> Written exercise
Open with the line that has "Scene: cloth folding"; close with the line that has "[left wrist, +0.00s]". Retype those lines exactly, images excluded.

#####

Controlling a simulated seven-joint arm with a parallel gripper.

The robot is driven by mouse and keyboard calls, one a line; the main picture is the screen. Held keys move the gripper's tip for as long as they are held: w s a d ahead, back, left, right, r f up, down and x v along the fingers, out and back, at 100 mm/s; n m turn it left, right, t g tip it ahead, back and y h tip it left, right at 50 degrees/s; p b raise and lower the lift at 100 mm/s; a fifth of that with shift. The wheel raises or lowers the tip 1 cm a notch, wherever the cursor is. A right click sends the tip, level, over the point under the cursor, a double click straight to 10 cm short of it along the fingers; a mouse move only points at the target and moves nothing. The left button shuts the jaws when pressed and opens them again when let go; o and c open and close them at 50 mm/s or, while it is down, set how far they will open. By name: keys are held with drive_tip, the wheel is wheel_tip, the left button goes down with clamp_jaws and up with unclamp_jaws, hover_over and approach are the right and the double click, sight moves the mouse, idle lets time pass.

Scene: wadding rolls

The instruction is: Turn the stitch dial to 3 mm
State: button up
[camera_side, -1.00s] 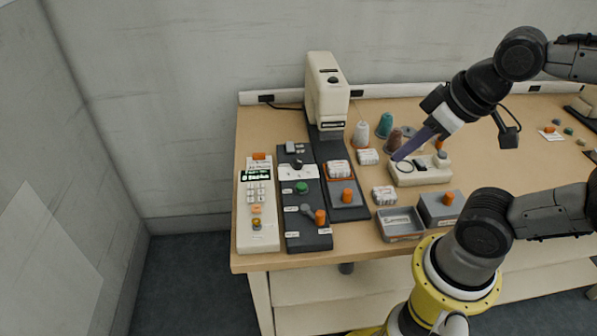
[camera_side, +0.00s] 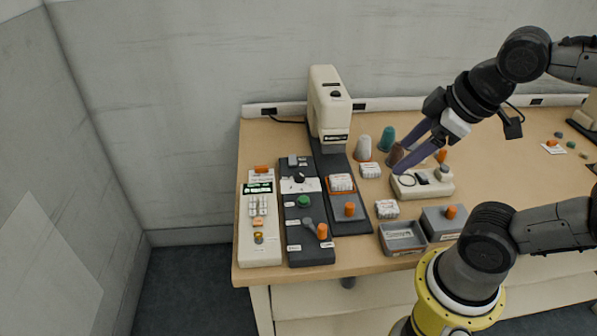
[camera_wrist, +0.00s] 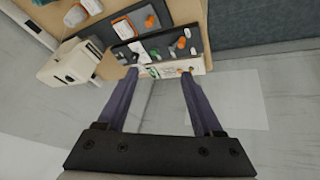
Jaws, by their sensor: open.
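The stitch dial appears to be the small black knob (camera_side: 300,178) on a white plate at the back of a dark control panel (camera_side: 296,226). Its markings are too small to read. The panel also shows in the wrist view (camera_wrist: 166,46), but I cannot make out the dial's setting there. My gripper (camera_side: 404,171) is open and empty, with two long purple fingers pointing down and left. It is well to the right of the dial, by a cream box with a ring. In the wrist view the fingertips (camera_wrist: 160,72) are wide apart with nothing between them.
The panel also has a green button (camera_side: 304,201) and a lever with an orange knob (camera_side: 322,231). A cream keypad unit (camera_side: 259,240) stands left of it, a cream sewing machine (camera_side: 327,105) behind. Thread cones (camera_side: 363,147), white packs (camera_side: 386,208) and grey bins (camera_side: 402,245) stand to the right.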

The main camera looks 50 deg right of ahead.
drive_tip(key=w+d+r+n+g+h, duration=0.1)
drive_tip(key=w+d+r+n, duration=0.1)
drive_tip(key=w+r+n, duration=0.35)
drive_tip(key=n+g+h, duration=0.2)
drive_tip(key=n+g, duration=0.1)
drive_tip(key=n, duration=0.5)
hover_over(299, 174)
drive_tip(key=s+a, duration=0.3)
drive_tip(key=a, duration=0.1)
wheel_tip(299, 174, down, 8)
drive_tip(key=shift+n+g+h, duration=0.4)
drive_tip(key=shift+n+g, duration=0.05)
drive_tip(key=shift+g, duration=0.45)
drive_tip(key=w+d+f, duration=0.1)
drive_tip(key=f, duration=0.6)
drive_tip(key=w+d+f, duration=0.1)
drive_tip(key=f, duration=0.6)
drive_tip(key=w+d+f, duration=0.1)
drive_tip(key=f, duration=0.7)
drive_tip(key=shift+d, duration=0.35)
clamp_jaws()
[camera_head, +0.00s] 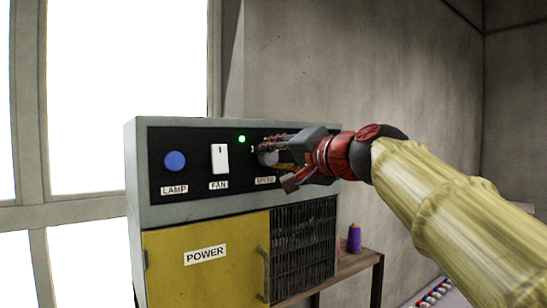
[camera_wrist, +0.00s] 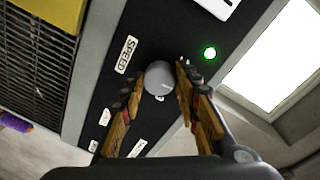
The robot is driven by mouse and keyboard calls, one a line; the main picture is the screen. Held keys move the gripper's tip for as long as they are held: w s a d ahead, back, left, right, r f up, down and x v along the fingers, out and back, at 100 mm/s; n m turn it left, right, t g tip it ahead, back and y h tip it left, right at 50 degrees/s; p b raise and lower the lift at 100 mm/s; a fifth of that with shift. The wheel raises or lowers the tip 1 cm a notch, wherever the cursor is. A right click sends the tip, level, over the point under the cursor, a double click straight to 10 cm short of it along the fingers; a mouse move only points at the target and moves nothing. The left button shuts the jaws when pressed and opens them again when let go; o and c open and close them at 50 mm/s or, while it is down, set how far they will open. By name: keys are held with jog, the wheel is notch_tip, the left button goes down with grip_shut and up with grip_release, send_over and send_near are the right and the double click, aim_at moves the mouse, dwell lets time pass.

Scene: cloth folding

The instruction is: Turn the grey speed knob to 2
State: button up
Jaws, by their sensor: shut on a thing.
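The grey speed knob (camera_wrist: 159,76) sits on the black control panel (camera_wrist: 110,22), beside its SPEED label (camera_wrist: 127,54). A short pale mark on its face points toward the lower right in the wrist view. My gripper (camera_wrist: 160,74) is shut on the knob, one finger on each side. In the head view my gripper (camera_head: 270,150) reaches the panel from the right and partly covers the knob (camera_head: 267,158).
Left of the knob are a lit green light (camera_head: 242,139), a white FAN switch (camera_head: 220,159) and a blue LAMP button (camera_head: 174,161). Below are a yellow POWER door (camera_head: 190,275) with a handle and a dark grille (camera_head: 305,240). A purple spool (camera_head: 354,239) stands on a wooden table (camera_head: 362,262).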

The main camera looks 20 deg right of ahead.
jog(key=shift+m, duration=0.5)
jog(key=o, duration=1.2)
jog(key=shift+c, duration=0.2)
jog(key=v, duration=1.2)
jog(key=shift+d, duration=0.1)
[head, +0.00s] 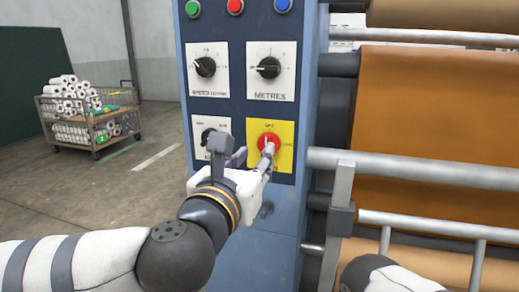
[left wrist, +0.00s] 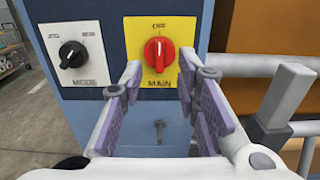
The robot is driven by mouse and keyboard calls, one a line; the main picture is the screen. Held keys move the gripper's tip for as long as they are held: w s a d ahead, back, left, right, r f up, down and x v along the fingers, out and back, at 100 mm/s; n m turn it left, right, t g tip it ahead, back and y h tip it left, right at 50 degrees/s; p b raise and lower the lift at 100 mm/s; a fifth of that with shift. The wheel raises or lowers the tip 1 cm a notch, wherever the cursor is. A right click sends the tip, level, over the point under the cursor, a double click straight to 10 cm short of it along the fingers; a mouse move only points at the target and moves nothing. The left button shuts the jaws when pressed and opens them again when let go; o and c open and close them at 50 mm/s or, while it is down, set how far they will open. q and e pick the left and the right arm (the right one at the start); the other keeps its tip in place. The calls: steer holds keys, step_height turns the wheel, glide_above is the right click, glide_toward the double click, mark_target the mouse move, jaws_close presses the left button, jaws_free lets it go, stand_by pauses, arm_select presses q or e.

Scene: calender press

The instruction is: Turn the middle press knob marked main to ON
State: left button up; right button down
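The main knob (head: 268,143) is red on a yellow plate at the lower right of the press panel. In the left wrist view the knob (left wrist: 159,52) has its grip upright, with its pale mark toward OFF at the top; MAIN is printed below. ON is not readable there. My left gripper (head: 254,157) is in front of the panel at the knob. In the left wrist view its fingers (left wrist: 160,72) are open, one either side below the knob, with nothing between them. Whether they touch it, I cannot tell. My right gripper is not in view.
The mode knob (left wrist: 72,54) is close on the left. The speed knob (head: 205,67) and metres knob (head: 268,68) are above, with several coloured buttons (head: 235,6) at the top. Rollers and a metal rail (head: 400,165) stand on the right. A cart of rolls (head: 90,115) is far left.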

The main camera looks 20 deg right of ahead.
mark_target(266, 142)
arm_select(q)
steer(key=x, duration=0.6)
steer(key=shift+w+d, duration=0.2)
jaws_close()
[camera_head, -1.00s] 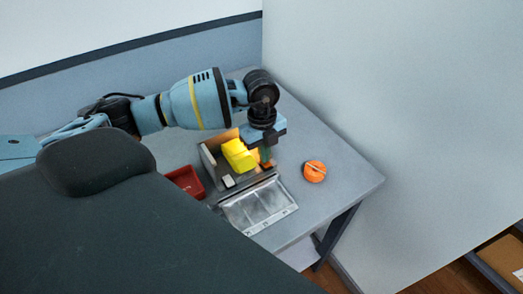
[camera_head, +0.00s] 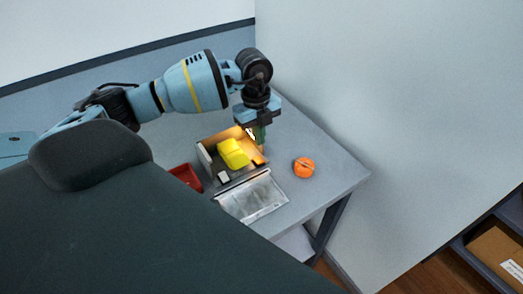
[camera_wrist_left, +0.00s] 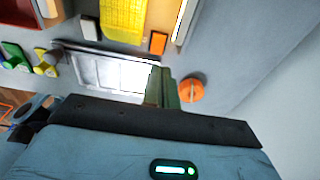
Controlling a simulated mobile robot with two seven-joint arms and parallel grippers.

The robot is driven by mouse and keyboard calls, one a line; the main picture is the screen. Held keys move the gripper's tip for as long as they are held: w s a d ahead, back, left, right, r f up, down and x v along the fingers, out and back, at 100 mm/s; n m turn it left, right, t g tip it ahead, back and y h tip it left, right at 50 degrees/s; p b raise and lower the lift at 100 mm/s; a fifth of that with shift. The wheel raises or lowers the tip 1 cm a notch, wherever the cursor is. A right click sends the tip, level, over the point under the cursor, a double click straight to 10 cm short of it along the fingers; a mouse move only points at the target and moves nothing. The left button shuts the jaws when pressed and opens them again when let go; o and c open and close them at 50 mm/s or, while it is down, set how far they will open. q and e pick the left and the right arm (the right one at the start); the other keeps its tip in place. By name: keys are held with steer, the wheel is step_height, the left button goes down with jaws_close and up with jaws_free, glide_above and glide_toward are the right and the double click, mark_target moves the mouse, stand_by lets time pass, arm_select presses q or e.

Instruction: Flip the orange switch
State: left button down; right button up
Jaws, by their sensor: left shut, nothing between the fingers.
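In the head view the switch is too small to make out clearly near the gripper. My left gripper (camera_head: 261,145) points down at the box's right side, its green fingers shut and empty. In the left wrist view its fingertips (camera_wrist_left: 165,82) appear below the switch in the picture, apart from it. I cannot tell the height gap. My right gripper is not in view.
A round orange object (camera_head: 304,167) stands on the grey table (camera_head: 325,180), right of the box. A wall rises beyond the table's right edge.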

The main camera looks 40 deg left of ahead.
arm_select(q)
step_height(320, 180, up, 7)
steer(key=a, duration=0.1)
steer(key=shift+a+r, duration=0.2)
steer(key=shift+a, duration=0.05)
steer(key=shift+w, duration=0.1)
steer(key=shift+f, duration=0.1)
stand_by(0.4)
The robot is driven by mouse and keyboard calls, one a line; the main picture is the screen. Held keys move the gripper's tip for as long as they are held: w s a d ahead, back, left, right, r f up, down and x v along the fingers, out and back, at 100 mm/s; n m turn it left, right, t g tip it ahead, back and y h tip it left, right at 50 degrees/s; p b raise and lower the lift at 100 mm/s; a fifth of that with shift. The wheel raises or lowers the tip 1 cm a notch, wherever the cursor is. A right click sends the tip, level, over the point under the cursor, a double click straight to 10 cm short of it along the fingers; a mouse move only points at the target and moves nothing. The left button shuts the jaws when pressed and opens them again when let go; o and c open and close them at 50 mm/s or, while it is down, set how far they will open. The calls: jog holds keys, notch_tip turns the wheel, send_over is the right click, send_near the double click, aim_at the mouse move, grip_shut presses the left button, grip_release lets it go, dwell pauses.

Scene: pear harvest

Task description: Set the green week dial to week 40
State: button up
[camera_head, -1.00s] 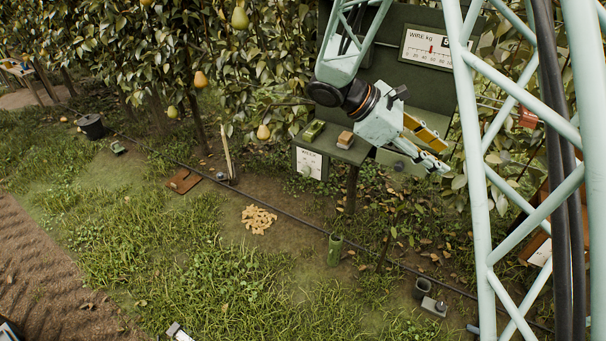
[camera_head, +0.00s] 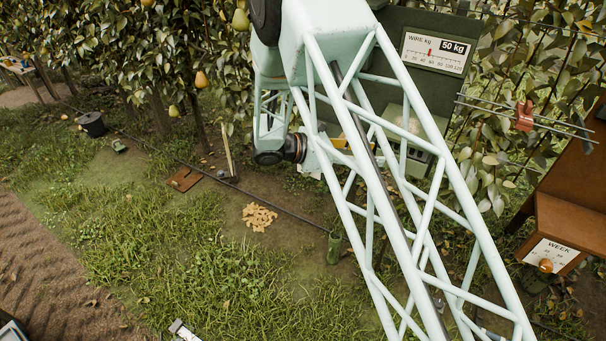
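The green stand (camera_head: 385,80) stands at upper centre-right, largely behind my lattice arm. Its week dial is hidden by my arm; in the earlier frame, a white plate with a small greenish knob shows low on its left. My gripper (camera_head: 338,143) is mostly hidden behind the arm links, with only a bit of yellow showing in front of the green stand. I cannot tell whether it is open or touches anything. A second dial plate marked WEEK (camera_head: 551,254), with an orange-brown knob (camera_head: 545,265), is on a brown stand (camera_head: 570,215) at the right.
A wire gauge (camera_head: 435,51) on the green stand reads 50 kg. A red clamp (camera_head: 524,116) sits on wires at the right. A green tube (camera_head: 334,247), a pale pile (camera_head: 258,217) and a brown plate (camera_head: 185,179) are on the ground.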

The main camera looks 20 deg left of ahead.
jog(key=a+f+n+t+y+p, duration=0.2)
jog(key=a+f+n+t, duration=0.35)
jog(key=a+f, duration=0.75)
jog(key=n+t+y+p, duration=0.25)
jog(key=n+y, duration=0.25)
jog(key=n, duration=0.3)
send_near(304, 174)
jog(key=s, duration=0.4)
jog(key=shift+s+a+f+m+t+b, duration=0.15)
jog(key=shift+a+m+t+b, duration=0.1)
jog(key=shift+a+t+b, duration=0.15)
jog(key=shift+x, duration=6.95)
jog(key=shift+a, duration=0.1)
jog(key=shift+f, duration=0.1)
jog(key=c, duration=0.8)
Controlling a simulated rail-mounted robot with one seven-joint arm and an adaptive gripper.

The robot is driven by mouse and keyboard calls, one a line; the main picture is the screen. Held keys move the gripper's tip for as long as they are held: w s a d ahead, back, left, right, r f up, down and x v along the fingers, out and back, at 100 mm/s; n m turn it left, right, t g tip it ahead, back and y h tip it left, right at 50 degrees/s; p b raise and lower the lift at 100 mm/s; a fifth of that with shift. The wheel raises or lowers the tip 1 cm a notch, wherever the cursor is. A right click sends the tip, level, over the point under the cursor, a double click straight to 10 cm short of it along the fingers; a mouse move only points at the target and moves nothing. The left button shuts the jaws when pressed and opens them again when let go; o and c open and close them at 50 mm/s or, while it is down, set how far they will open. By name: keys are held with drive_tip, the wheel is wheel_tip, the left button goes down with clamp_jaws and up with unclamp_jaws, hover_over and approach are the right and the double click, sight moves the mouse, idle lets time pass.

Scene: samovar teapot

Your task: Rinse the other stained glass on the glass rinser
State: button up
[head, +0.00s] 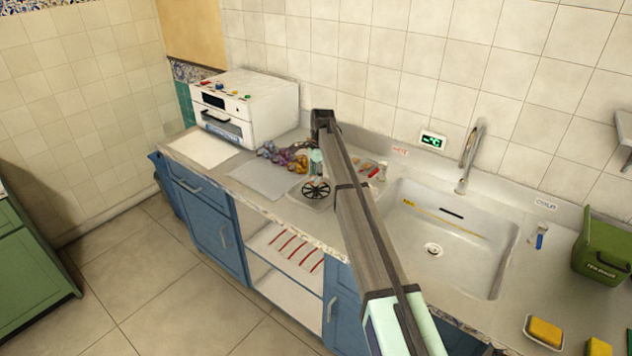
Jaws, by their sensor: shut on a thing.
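The glass rinser (316,190), a black spoked disc on a pale tray, lies on the counter left of the sink. My arm comes up from the bottom and bends down just behind the rinser. My gripper (316,168) is small and partly hidden there, close above the rinser's back edge. It is shut on something that looks like a glass, but its outline and any stain are too small to make out. Several small purple, grey and orange glass-like items (284,156) stand in a row to the left of it.
A white oven-like appliance (245,108) stands at the back left. A pale grey mat (264,180) lies empty left of the rinser. The sink (448,238) with its tap (470,158) is right of my arm. A green bin (603,250) and yellow sponges (545,332) are farther right.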

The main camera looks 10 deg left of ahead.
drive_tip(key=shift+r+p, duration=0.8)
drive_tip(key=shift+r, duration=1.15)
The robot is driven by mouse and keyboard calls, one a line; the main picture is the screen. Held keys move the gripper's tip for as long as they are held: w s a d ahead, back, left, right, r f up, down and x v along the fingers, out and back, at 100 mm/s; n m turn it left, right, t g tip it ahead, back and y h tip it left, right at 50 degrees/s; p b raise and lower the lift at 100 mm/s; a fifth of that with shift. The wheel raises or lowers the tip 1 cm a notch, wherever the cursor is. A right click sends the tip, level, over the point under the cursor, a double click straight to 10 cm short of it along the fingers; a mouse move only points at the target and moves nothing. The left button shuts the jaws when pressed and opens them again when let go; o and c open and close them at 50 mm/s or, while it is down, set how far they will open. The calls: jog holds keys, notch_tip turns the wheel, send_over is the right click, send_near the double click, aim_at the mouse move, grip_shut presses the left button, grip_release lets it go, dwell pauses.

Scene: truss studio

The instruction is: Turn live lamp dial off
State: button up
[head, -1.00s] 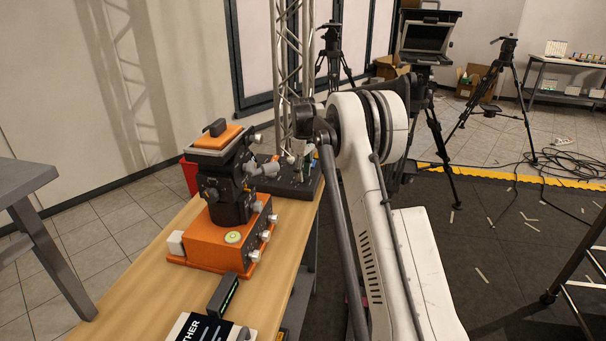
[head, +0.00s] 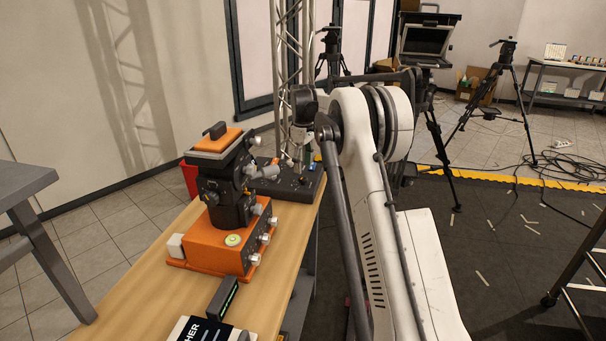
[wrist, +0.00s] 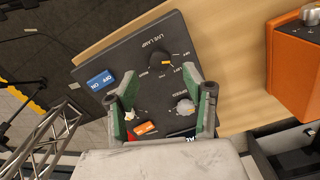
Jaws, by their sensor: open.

#####

> Final answer
Scene: cloth folding

The instruction is: Turn the grey speed knob to 2
State: button up
Jaws, by their sensor: shut on a thing.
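The grey speed knob (camera_wrist: 159,76) sits on the black control panel (camera_wrist: 110,22), beside its SPEED label (camera_wrist: 127,54). A short pale mark on its face points toward the lower right in the wrist view. My gripper (camera_wrist: 160,74) is shut on the knob, one finger on each side. In the head view my gripper (camera_head: 270,150) reaches the panel from the right and partly covers the knob (camera_head: 267,158).
Left of the knob are a lit green light (camera_head: 242,139), a white FAN switch (camera_head: 220,159) and a blue LAMP button (camera_head: 174,161). Below are a yellow POWER door (camera_head: 190,275) with a handle and a dark grille (camera_head: 305,240). A purple spool (camera_head: 354,239) stands on a wooden table (camera_head: 362,262).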

The main camera looks 20 deg right of ahead.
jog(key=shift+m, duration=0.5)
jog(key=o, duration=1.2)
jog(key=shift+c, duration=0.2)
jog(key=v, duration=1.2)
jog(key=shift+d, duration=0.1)
[head, +0.00s] 
[left wrist, +0.00s] 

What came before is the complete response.